The San Juan Bautista Historic Resources Board gave input on how to safely secure the unstable La Casa Rosa building at 107 Third Street at a March 12 meeting. City staff had requested the board’s input on the preferred way to move forward with the project, with the board ultimately suggesting to temporarily remove the balcony until the building is ready to be restored.
“The directive was to make the building safe, it is not the objective to restore it historically,” Tewes said. “That is the responsibility of the property owner. Our job is to simply make it safe. Yet nonetheless because it is in the historic district and it itself is a historic building there is interest in how will it be made safe and what impacts will that have on its potential future restoration.”
Tewes indicated a couple options for the Historic Resources Board (which also functions as the San Juan Bautista Planning Commission):
- Shoring up the balcony with posts so it does not move;
- Removing the balcony temporarily while the structure is made safe and bringing it back when the building is ready for restoration.
Tewes said that LaForge had asked contractor Manny Espino to take a look at the structure.
Espino spoke at the meeting and said he is one of the owners of Harry Williams Construction and does planning review for the state of California. He also said he had a background in code enforcement and building inspection.

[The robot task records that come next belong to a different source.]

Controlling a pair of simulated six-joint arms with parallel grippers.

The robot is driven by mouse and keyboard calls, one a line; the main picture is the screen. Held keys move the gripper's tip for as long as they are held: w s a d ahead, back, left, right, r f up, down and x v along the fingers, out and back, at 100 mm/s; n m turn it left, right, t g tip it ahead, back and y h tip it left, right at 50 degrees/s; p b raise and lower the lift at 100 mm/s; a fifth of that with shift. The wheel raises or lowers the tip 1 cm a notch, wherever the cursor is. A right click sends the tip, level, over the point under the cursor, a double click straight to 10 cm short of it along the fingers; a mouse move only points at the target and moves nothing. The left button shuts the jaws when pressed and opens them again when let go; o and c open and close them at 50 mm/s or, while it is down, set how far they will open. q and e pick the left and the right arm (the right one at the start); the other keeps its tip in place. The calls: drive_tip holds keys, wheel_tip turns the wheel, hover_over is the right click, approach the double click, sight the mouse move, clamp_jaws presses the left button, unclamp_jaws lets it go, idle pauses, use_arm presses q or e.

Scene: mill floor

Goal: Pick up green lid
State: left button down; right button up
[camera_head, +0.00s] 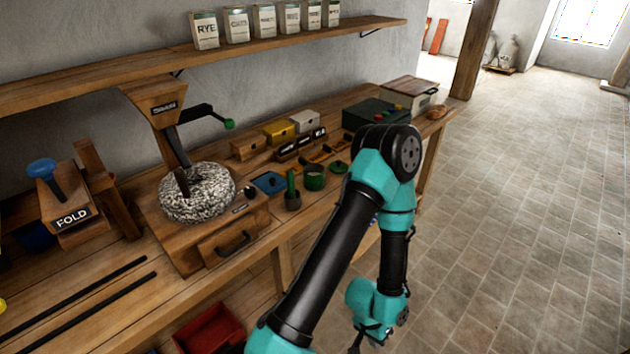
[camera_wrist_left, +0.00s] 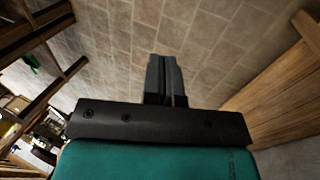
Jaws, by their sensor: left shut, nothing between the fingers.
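The small round green lid (camera_head: 338,167) lies flat on the workbench, just right of an open green jar (camera_head: 314,178). A smaller dark green cup with a green handle-like piece (camera_head: 292,192) stands to the left of the jar. My left gripper (camera_head: 357,343) hangs low at the bottom edge of the head view, in front of the bench and well away from the lid. In the left wrist view its fingers (camera_wrist_left: 166,78) are together and empty, with floor tiles behind them. The lid cannot be made out there. My right gripper is not in view.
A stone mill (camera_head: 197,192) with a wooden hopper stands left of the jar. A blue square piece (camera_head: 269,183), small drawer boxes (camera_head: 278,132) and a dark green box (camera_head: 375,115) crowd the bench. A shelf (camera_head: 250,50) with labelled tins runs above. The tiled floor (camera_head: 540,200) at right is clear.

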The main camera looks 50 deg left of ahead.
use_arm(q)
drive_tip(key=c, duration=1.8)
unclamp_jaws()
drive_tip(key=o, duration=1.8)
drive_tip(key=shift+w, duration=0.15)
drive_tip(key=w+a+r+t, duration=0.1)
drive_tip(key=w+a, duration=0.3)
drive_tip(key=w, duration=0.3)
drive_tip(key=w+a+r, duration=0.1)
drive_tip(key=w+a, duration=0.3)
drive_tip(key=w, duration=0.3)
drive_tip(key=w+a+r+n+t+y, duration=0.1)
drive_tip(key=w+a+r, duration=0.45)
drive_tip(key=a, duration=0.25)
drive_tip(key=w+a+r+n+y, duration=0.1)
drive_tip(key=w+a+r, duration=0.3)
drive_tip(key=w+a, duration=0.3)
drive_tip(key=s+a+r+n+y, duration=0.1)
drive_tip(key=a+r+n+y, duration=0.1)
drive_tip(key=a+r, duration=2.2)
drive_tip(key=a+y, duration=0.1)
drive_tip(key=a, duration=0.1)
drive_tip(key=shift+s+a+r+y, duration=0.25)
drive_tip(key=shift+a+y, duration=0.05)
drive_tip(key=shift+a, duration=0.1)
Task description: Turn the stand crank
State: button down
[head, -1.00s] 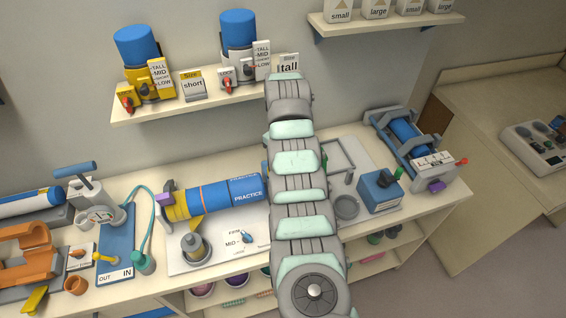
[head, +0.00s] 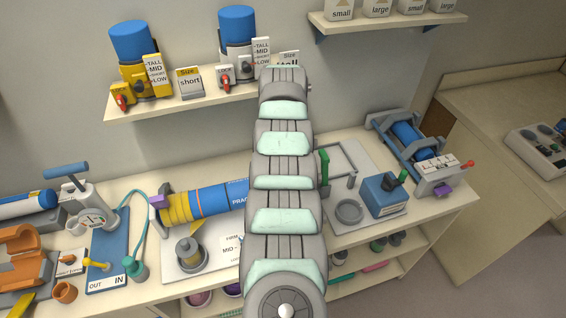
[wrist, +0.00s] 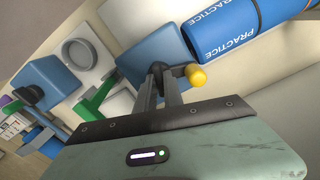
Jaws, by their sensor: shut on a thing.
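The stand crank (wrist: 196,76) shows in the wrist view as a short dark arm with a round yellow knob, in front of a blue block (wrist: 143,48). My gripper (wrist: 160,74) is shut on the crank's dark part beside the knob, and the knob sticks out to the right of the fingers. The fingers hide part of the crank. In the head view my arm covers the crank, the blue block and my gripper.
A blue PRACTICE cylinder (wrist: 235,32) lies close by at the upper right of the wrist view. A green lever (wrist: 96,104) is left of my fingers. In the head view a blue box (head: 384,196) and a grey ring (head: 349,210) stand right of my arm.

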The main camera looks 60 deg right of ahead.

“Our goal is to safeguard the building so it doesn’t collapse on a family,” he said.
Elements designed to hold up the structure inside the building were removed, he noted, and there was extensive termite damage and natural settling as a result of excavation at the rear of the building. He said the building is “structurally unsound.”
“Time is not on our side, being that it is already failing and getting worse,” Espino continued. He said removing the balcony would be the easiest way to make the structure safer.
“We should be thinking ‘safety first,’” commented Commissioner Yolanda Delgado.
The other board members agreed with the proposal to remove the balcony and put it in storage until the building can be restored.
La Casa Rosa, built in 1870, was purchased in 2016 by Greg and Christin Burda. The building’s interior was demolished for a planned restaurant and apartment, and though the Historic Resources Board and Planning Commission approved a site design for the property in April 2017, no building permits were submitted or approved, according to a Dec. 18 engineering report. According to previous statements from LaForge, the owner received verbal permission from previous city staff, but never obtained a permit.
Work on the building was stopped in April 2018 and the city closed part of the sidewalk in September after receiving a safety complaint.
The City Council declared the La Casa Rosa building a nuisance at a Jan. 22 special meeting, where City Attorney Deborah Mall said the action allowed the city to repair the balcony after holding a public hearing and placing a lien on the property.